EIA is practiced in 1.46 million construction projects nationwide, and 630,000 new projects have met the requirements of designing, constructing and putting into use relevant environmental protection facilities, with the implementation ratio being 99.3 percent and 96.4 percent, respectively, 95.7 percent of the latter has reached the set standards. Since 1996, a total of 26,998 billion yuan has gone into construction projects across the country, of which the input for environmental protection amounts to 1,230.6 billion yuan, and the amount keeps rising year by year.
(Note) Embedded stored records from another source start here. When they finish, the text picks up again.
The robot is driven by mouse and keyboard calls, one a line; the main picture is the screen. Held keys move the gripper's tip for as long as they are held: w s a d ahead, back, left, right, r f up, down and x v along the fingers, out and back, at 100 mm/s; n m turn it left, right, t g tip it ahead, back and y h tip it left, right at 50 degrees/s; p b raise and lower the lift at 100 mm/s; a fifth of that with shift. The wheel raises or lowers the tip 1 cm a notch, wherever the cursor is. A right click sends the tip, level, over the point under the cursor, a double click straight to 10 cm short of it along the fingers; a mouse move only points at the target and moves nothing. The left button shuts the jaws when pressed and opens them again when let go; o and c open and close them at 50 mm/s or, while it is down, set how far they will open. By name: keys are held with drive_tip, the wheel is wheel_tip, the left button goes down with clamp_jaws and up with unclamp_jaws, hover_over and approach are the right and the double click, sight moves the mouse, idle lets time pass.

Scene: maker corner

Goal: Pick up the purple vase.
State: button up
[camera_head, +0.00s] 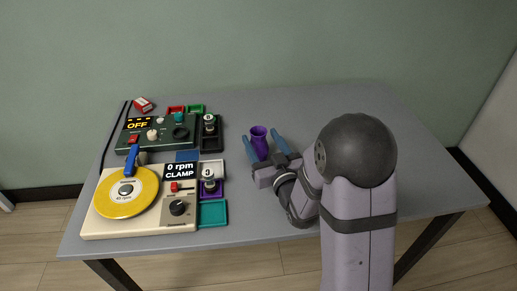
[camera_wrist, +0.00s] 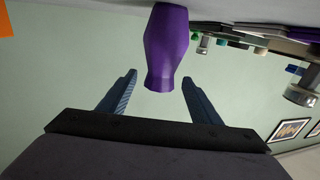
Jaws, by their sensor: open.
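The purple vase (camera_head: 259,142) stands on the grey table, right of the devices, in the head view. In the wrist view the vase (camera_wrist: 167,48) appears upside down, in line with the gap between the fingers. My gripper (camera_head: 263,142) is open, with one blue finger on each side of the vase in the head view. In the wrist view my gripper (camera_wrist: 158,82) shows both blue fingers apart, with clear space between each finger and the vase. I see no contact. The lower part of the vase is partly hidden by my gripper in the head view.
A device with a yellow disc (camera_head: 126,192) and a dark green device (camera_head: 157,131) stand on the left of the table (camera_head: 300,105). Small coloured trays, including a teal tray (camera_head: 213,212), lie between them and my gripper. The table behind the vase is clear.

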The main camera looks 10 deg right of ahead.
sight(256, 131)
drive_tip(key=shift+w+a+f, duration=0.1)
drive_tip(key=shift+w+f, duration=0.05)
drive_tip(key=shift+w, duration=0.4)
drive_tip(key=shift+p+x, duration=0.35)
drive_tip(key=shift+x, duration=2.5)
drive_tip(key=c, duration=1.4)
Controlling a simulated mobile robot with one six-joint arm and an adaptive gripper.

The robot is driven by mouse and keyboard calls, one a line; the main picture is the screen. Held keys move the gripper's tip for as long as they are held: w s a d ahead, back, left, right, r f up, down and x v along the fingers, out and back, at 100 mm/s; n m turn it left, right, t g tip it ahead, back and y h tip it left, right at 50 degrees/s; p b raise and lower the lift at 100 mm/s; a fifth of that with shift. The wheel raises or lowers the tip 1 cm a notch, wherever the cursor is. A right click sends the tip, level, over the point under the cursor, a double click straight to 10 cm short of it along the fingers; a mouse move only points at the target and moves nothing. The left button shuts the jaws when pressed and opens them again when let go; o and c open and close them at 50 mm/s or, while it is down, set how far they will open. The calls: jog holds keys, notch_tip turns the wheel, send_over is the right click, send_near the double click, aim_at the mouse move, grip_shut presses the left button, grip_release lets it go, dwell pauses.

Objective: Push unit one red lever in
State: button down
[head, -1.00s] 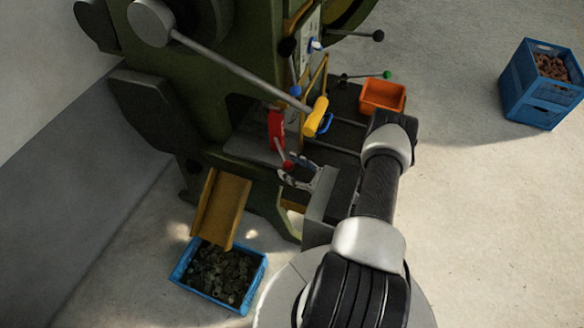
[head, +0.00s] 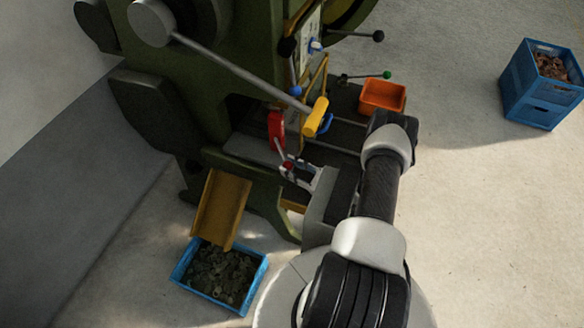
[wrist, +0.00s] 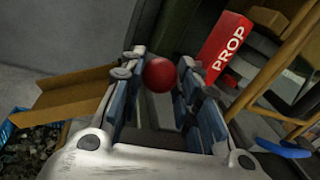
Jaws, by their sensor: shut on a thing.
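The red lever's round knob (wrist: 159,75) sits between my two fingertips in the wrist view. In the head view the red knob (head: 287,166) shows only partly, at the front of the green press, just below a red block marked PROP (head: 276,130). My gripper (head: 290,169) reaches in from the right and is shut on the knob. The PROP block (wrist: 222,48) also shows in the wrist view, right of and beyond the knob. The lever's rod is mostly hidden behind the fingers.
A yellow chute (head: 220,208) slopes to a blue tray (head: 181,274) of dark scraps. An orange bin (head: 382,97) stands on the press table. A blue crate (head: 530,95) is far right.

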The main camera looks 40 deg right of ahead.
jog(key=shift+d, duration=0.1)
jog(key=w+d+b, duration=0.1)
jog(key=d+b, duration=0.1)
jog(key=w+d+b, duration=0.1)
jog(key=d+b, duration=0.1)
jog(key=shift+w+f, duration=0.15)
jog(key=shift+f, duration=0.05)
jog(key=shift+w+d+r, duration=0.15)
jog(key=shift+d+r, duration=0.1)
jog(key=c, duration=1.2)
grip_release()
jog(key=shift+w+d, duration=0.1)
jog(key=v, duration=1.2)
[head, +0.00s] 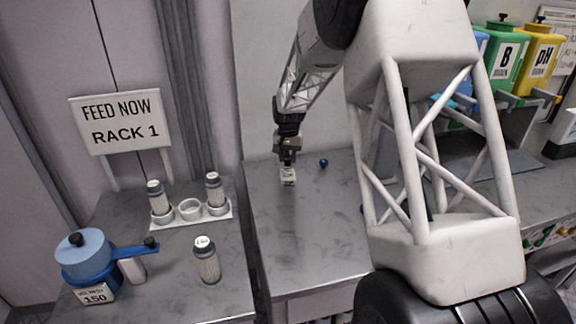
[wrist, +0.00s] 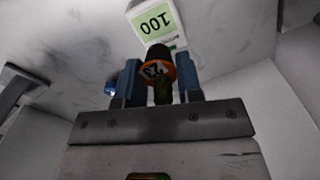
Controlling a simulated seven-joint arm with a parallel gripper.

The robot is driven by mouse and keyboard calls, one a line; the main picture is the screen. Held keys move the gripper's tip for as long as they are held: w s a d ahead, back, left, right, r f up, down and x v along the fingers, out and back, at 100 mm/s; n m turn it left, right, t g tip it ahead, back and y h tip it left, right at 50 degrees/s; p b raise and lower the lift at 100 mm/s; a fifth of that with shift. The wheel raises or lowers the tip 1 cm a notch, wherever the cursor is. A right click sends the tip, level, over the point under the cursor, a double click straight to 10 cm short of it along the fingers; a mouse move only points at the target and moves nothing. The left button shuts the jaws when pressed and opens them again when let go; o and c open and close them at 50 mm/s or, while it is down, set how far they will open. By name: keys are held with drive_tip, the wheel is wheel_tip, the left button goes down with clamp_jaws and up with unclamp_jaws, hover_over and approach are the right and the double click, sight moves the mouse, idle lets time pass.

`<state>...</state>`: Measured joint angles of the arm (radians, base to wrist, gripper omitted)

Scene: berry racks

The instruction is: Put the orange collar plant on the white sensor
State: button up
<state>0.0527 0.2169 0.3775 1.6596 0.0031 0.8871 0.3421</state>
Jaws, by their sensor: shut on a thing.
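The orange collar plant (wrist: 158,68) is between the two blue fingers of my gripper (wrist: 160,78) in the wrist view. It shows a dark body, an orange ring, a label that seems to read 23, and a dull green part below. In the head view my gripper (head: 287,158) is over the grey counter, right above the white sensor (head: 288,178). The plant is too small there to make out clearly. I cannot tell whether the plant touches the sensor.
A small blue ball (head: 323,162) lies right of the sensor. At left are a white rack (head: 190,209) with two grey canisters, a loose canister (head: 207,262), a blue pot (head: 84,255) and a RACK 1 sign (head: 121,120). Coloured bottles (head: 507,58) stand at back right. The front counter is clear.

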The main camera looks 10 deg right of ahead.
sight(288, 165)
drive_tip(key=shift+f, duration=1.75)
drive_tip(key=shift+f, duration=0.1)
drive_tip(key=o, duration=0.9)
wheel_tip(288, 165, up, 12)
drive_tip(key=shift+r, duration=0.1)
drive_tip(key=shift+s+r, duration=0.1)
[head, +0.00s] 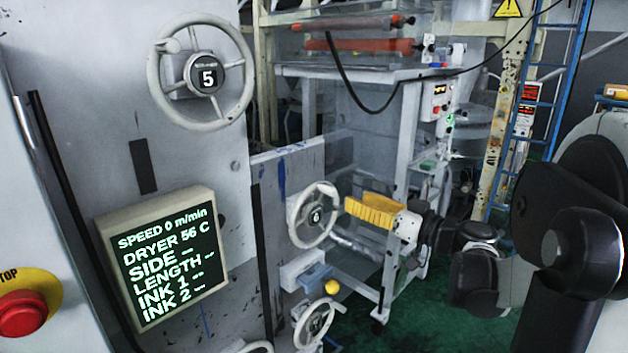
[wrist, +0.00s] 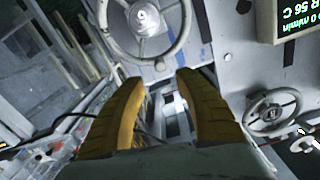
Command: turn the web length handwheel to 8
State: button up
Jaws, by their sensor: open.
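A pale grey handwheel (head: 316,216) with a 6 on its hub is mounted in the middle of the head view. My gripper (head: 349,206), with ridged yellow fingers, is just right of its rim, apparently apart from it. In the wrist view the fingers (wrist: 158,82) are spread with nothing between them. A large spoked handwheel (wrist: 143,20), probably the same one, lies beyond the fingertips; its hub number is too small to read. Another handwheel (head: 207,78), upper left, shows a 5. I can read no label telling which wheel is web length.
A display panel (head: 163,255) at lower left lists speed 0 m/min, dryer 56 C and blank side and length lines. A red stop button (head: 21,313) is at far left. A white frame (head: 400,160) stands behind.

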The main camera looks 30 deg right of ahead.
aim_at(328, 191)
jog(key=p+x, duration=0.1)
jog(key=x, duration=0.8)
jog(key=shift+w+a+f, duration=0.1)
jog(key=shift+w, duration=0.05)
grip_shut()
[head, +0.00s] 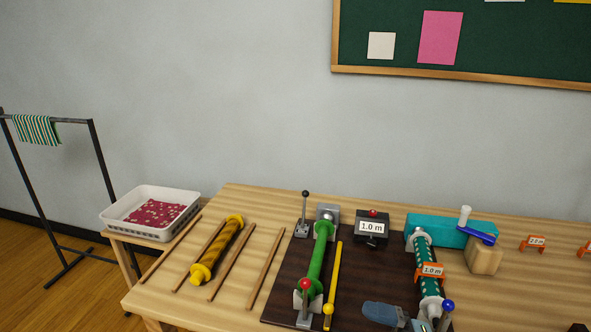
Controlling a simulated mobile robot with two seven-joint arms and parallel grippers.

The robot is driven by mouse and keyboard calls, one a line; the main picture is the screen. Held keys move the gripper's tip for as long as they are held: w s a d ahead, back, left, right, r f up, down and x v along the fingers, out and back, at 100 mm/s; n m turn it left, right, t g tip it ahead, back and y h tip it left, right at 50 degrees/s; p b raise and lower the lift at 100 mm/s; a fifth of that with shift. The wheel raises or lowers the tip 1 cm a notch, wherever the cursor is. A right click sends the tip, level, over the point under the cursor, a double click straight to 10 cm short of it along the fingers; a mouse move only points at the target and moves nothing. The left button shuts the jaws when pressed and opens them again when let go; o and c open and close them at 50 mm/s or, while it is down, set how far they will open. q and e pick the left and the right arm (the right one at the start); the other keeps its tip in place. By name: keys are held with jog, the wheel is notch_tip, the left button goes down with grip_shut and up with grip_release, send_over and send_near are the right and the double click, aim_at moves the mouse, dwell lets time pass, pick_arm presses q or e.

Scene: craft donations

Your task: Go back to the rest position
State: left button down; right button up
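Neither of my grippers shows in the head view. The wooden table (150,298) holds the craft things. A green roll (319,255) lies in a stand on a dark board (283,309). A teal patterned roll (427,275) lies in a second stand to its right, with an orange tag (431,270) reading 1.0 m across it. A yellow and dark striped roll (217,249) lies between thin wooden strips at the left. A black box (371,229) with a red button reads 1.0 m.
A white basket (116,222) with red patterned cloth (155,213) stands on a side table at left. A dark rack (98,157) holds a striped cloth (37,130). A teal box (451,231), wooden block (484,257), yellow stick (336,275) and grey-blue tool (383,313) are on the right half.

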Thanks to the implementation of the EIA system, industrial projects are reporting "increase in output instead of pollution" or "increase in output with decrease in pollution," and some ecological projects involving major environmentally sensitive issues have avoided potential ecological damage by making changes to the site, route or plan. In 2005, 30 illegal construction projects involving a total of 117.94 billion yuan of investment were halted. In February 2006, ten construction projects, with a total of 29 billion yuan of investment, were investigated and dealt with for not simultaneously designing, constructing and putting into use relevant environmental protection facilities.

The state environmental protection authorities have listed Inner Mongolia, Xinjiang, Guangxi, Dalian and Wuhan, the railway and petrochemical industries, the planning of the Ningxia Ningdong Coal Chemical Industry Base and that of the Shanghai urban rail transportation network as the first pilots of EIA practice in the field of construction planning. The authorities have also completed the EIA work regarding the Special Plan on the Integrated Construction of the National Forestry and Paper-making Industry, conducted EIA work regarding the development and utilization planning of the Tarim River valley, the middle and lower reaches of the Lancang River, the Dadu River in Sichuan, the upper reaches of the Yalong River, and the Yuanshui River valley. When applying EIA to the Nujiang River valley hydropower development plan, comparisons were made regarding the environmental impact to be caused by the layout, scale, ways and sequence of time at different steps of the development plans, and measures were suggested to prevent and reduce the possible impact. The EIA of the stepped hydropower development plan of the Dadu River valley had taken into full consideration the coordination between environment and development, and made comprehensive arrangements for protection of the environment in the valley where resources exploitation would be carried out, by which arrangements a total of backwater distance of 39 km, 1,867 ha of arable land and two county seats were saved from being submerged, and consequently 85,000 people no longer had to be relocated. The State encourages orderly exploitation of hydropower resources, and has reset the energy development strategy and the electricity development principle from "actively developing" to "orderly developing" hydropower based on ecological protection.